The IRS’s rationale was that taxpayers who pay investment fees to a third-party investment advisor and those who pay investment fees as part of a bundled fiduciary fee should be given similar tax treatment.
Although a fiduciary can mitigate the AMT by making distributions to beneficiaries (if permissible under the trust instrument), the resulting AMT distribution deduction and reduction of AMTI would not remove the overall AMT concern. The disallowed AMT deduction would in that case be passed out to the beneficiary as an AMT adjustment item as a result of the distribution, and the individual beneficiary would then be required to add it to her own AMTI, and potentially pay AMT as a consequence.
A Critical Matter
Tax professionals must understand the rules in the final regulations when dealing with miscellaneous itemized deductions in their preparation of estate and non-grantor trust income tax returns (Federal Form 1041). The regulations provide helpful guidance and examples with respect to determining whether or not an expense is commonly or customarily incurred by an individual, which in turn controls whether it is treated as a miscellaneous itemized deduction subject to the 2% floor or is fully deductible. The AMT is also potentially impacted as well.

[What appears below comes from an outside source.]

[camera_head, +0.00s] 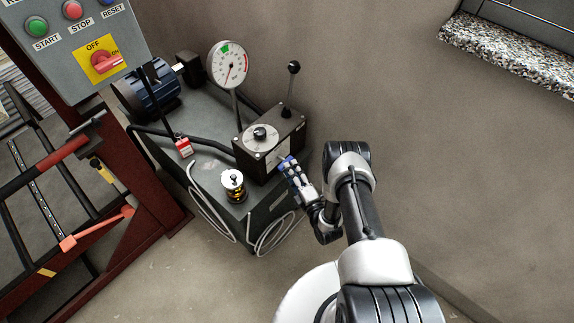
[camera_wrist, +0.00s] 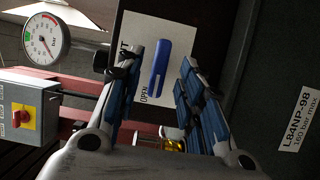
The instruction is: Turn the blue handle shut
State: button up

The regulations may also provide tax planning opportunities in certain cases, especially with regard to bundled fees, since any reasonable method can generally be used to allocate bundled fees. The portion allocated between 2% and non-2% costs can be derived and analyzed, with documentation of the analysis kept to support the allocation. In addition, as discussed above, bundled fees not computed on an hourly basis are not subject to the 2% floor, except with regard to the portion allocable to investment advice.